こちらは“不夜城”吉原での餅つき。妓楼の土間で男性たちが餅をつき、女性たちは鏡餅をつくったり、できた鏡餅を運んだり。遊女見習いの少女である禿(かむろ)はお茶を運んでます。
その2「菓子屋に注文する」
自分たちでやれない人は菓子屋に注文。
菓子屋がつく餅を「賃餅(ちんもち)」といいます。ただし年末は大忙しのため完全予約制で、12月15日以降は注文を受け付けなかったそう。
その3「出張餅つきを依頼する」
今の東京では考えられない光景ですが、年末の江戸では通りで餅をつく“出張餅つき屋”がたくさん見られました。
「引きずり餅」と呼ばれたこの出張餅つき屋は、米屋が年末だけの臨時業務としてやっていたとも。依頼をするのは自分たちで餅つきをしない商家や町人などで、依頼を受けた出張餅つき屋は臼や杵、蒸篭(せいろ)など餅つき道具を担い、依頼人の家もしくは店の前で威勢よく餅をつきました。活気ある餅つきは景気づけにもなるというので商家にも人気があったそう。
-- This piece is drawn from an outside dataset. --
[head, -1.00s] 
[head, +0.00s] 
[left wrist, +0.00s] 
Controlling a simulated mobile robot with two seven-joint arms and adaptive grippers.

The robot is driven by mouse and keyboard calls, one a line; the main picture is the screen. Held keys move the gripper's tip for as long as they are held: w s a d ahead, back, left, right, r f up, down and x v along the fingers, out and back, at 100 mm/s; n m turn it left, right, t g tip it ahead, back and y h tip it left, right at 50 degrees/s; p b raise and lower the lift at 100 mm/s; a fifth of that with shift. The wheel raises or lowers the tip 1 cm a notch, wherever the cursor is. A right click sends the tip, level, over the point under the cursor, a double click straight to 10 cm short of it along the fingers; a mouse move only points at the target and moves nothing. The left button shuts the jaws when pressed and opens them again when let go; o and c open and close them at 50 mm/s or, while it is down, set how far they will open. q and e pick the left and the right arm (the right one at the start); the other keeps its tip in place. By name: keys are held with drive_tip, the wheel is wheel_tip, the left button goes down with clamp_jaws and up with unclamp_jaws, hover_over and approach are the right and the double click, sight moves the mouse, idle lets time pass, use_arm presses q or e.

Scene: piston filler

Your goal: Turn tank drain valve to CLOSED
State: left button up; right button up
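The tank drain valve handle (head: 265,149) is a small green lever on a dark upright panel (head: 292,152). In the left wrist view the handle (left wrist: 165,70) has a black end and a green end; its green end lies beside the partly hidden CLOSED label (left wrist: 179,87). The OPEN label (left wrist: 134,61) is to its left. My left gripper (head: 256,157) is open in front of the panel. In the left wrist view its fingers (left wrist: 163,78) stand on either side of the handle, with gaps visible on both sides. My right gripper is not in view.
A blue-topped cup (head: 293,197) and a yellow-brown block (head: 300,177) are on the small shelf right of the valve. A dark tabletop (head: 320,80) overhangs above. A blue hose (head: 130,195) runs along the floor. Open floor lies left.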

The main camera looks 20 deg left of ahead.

「賃餅」にしても「引きずり餅」にしても年末は大忙しで、15日から大晦日の夜明けまで昼夜を問わず餅をつく音が江戸市中に響き渡ったそうです。
その4「歳の市」で買う
年末になると各地の神社の境内で、正月用品などを売る「歳の市」が開かれました。餅も売られていたので歳の市で買う人もいました。歳の市についてはまた後ほど。現代では真空パックのお餅をスーパーで買う人が大多数となり、イベントとしての餅つきがあるのみとなりましたが(それすら感染症うんたらで中止されたり)、江戸時代には100万都市・江戸でも通りのあちこちで餅つきを見ることができたというのは驚きですね。